[Data from robot episodes]
-=-=-=-=-

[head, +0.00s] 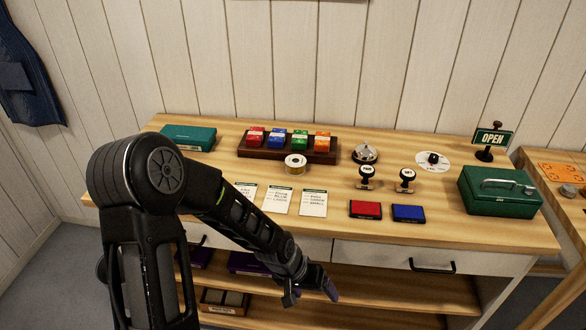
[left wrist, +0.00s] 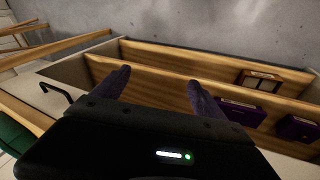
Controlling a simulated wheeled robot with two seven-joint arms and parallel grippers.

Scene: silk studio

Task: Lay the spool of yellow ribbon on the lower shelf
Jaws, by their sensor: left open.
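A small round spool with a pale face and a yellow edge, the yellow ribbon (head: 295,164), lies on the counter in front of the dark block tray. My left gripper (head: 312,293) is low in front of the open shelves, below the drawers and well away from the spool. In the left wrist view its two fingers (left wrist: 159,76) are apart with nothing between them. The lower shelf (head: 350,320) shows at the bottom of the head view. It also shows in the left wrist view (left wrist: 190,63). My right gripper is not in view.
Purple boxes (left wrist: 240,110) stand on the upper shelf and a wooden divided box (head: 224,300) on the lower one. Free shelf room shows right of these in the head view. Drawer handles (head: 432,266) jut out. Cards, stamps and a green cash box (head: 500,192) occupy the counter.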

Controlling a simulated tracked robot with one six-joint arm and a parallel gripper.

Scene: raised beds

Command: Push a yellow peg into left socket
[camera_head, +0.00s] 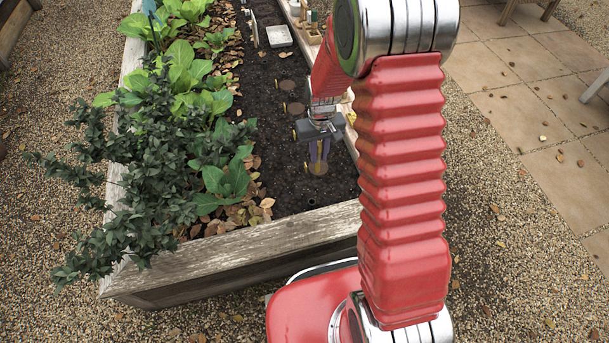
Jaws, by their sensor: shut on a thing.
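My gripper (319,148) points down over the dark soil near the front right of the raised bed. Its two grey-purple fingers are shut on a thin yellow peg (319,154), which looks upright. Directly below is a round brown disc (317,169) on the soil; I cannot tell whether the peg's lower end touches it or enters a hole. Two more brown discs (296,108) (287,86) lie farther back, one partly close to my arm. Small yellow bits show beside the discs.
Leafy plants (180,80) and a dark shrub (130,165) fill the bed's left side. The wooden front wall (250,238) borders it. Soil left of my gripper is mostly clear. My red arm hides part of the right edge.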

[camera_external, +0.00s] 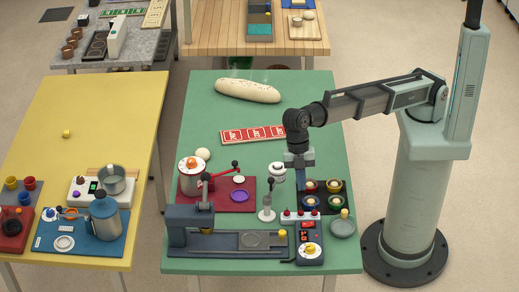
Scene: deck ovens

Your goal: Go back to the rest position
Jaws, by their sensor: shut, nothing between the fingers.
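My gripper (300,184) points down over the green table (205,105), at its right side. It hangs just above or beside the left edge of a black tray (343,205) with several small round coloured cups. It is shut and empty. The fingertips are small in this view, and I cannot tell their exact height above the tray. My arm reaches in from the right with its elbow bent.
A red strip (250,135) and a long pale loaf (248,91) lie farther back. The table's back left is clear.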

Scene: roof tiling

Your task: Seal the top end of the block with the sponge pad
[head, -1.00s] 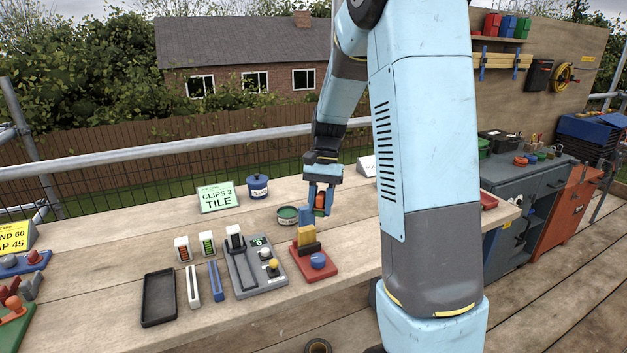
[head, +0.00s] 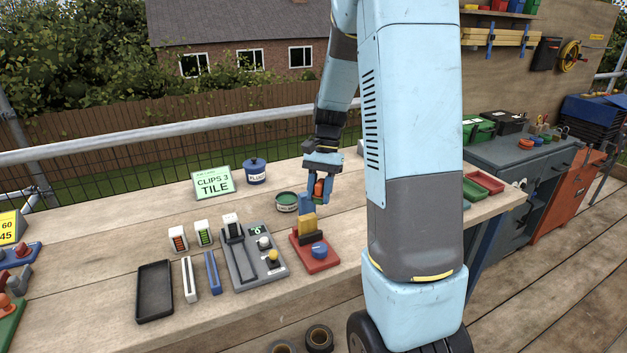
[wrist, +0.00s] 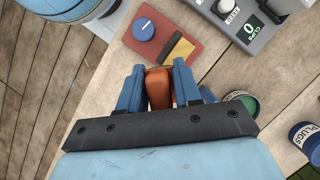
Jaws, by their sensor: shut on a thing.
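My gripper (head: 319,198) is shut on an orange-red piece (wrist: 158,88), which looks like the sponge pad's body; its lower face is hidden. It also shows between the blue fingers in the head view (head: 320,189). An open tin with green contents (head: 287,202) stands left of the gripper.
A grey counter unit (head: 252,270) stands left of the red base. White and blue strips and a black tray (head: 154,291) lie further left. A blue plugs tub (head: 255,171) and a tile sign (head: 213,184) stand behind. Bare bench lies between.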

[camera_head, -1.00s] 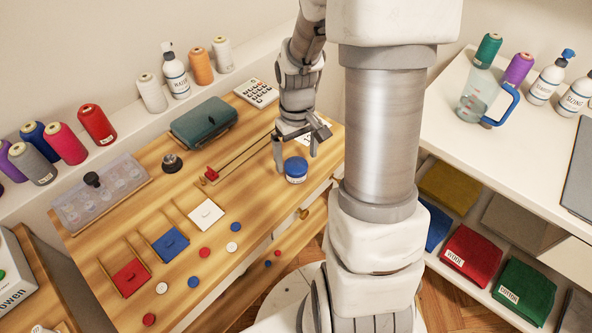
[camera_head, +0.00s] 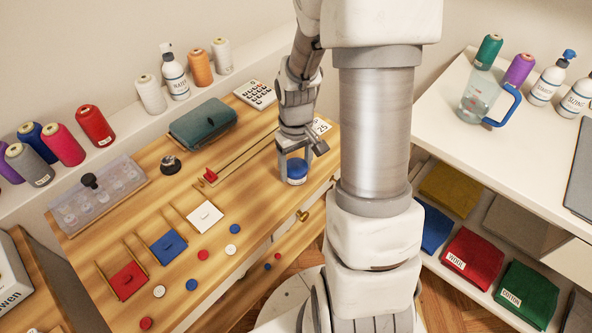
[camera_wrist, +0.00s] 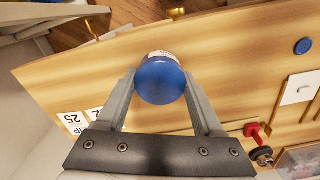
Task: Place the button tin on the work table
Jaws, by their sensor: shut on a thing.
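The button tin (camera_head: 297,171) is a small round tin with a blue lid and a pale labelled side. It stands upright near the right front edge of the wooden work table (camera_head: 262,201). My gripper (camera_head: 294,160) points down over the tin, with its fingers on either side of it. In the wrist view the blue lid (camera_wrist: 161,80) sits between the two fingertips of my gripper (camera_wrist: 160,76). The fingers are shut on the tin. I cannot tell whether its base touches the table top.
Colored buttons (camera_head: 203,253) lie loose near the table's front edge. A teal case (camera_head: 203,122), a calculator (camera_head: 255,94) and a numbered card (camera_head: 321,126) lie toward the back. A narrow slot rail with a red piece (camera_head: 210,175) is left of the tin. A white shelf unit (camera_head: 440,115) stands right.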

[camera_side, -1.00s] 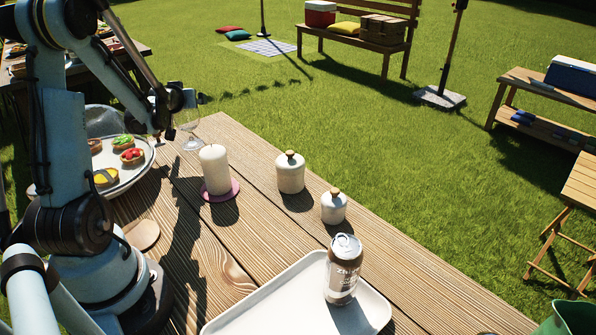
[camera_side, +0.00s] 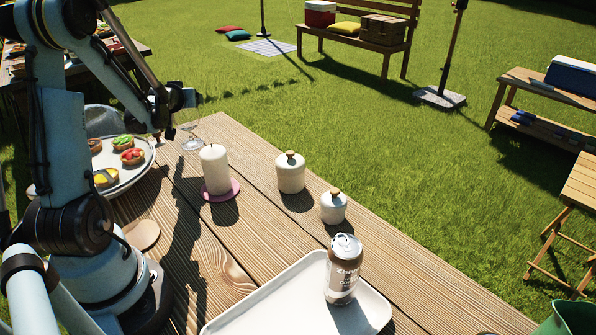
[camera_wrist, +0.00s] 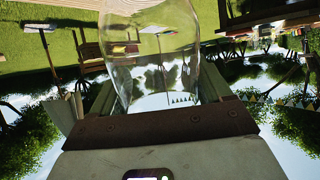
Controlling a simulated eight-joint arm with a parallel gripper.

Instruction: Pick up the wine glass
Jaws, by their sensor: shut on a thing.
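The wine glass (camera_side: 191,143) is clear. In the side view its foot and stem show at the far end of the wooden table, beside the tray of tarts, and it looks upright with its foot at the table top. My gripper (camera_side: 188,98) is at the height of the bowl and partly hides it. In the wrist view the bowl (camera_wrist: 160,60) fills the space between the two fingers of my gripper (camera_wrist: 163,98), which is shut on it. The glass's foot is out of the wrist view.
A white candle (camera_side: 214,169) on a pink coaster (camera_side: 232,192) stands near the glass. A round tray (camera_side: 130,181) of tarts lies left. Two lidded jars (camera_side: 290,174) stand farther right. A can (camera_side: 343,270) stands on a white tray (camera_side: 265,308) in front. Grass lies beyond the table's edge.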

-=-=-=-=-

Task brief:
Of the lines above, copy only those from the one holding "Scene: silk studio" to the one holding "Your goal: Go back to the rest position", both included, and exclude every image.

Reply to the exercise:
Scene: silk studio

Task: Lay the spool of yellow ribbon on the lower shelf
Jaws, by their sensor: left open.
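A small round spool with a pale face and a yellow edge, the yellow ribbon (head: 295,164), lies on the counter in front of the dark block tray. My left gripper (head: 312,293) is low in front of the open shelves, below the drawers and well away from the spool. In the left wrist view its two fingers (left wrist: 159,76) are apart with nothing between them. The lower shelf (head: 350,320) shows at the bottom of the head view. It also shows in the left wrist view (left wrist: 190,63). My right gripper is not in view.
Purple boxes (left wrist: 240,110) stand on the upper shelf and a wooden divided box (head: 224,300) on the lower one. Free shelf room shows right of these in the head view. Drawer handles (head: 432,266) jut out. Cards, stamps and a green cash box (head: 500,192) occupy the counter.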

Controlling a simulated tracked robot with one six-joint arm and a parallel gripper.

Scene: raised beds

Command: Push a yellow peg into left socket
[camera_head, +0.00s] 
Jaws, by their sensor: shut on a thing.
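My gripper (319,148) points down over the dark soil near the front right of the raised bed. Its two grey-purple fingers are shut on a thin yellow peg (319,154), which looks upright. Directly below is a round brown disc (317,169) on the soil; I cannot tell whether the peg's lower end touches it or enters a hole. Two more brown discs (296,108) (287,86) lie farther back, one partly close to my arm. Small yellow bits show beside the discs.
Leafy plants (180,80) and a dark shrub (130,165) fill the bed's left side. The wooden front wall (250,238) borders it. Soil left of my gripper is mostly clear. My red arm hides part of the right edge.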

[camera_external, +0.00s] 
Scene: deck ovens

Your goal: Go back to the rest position

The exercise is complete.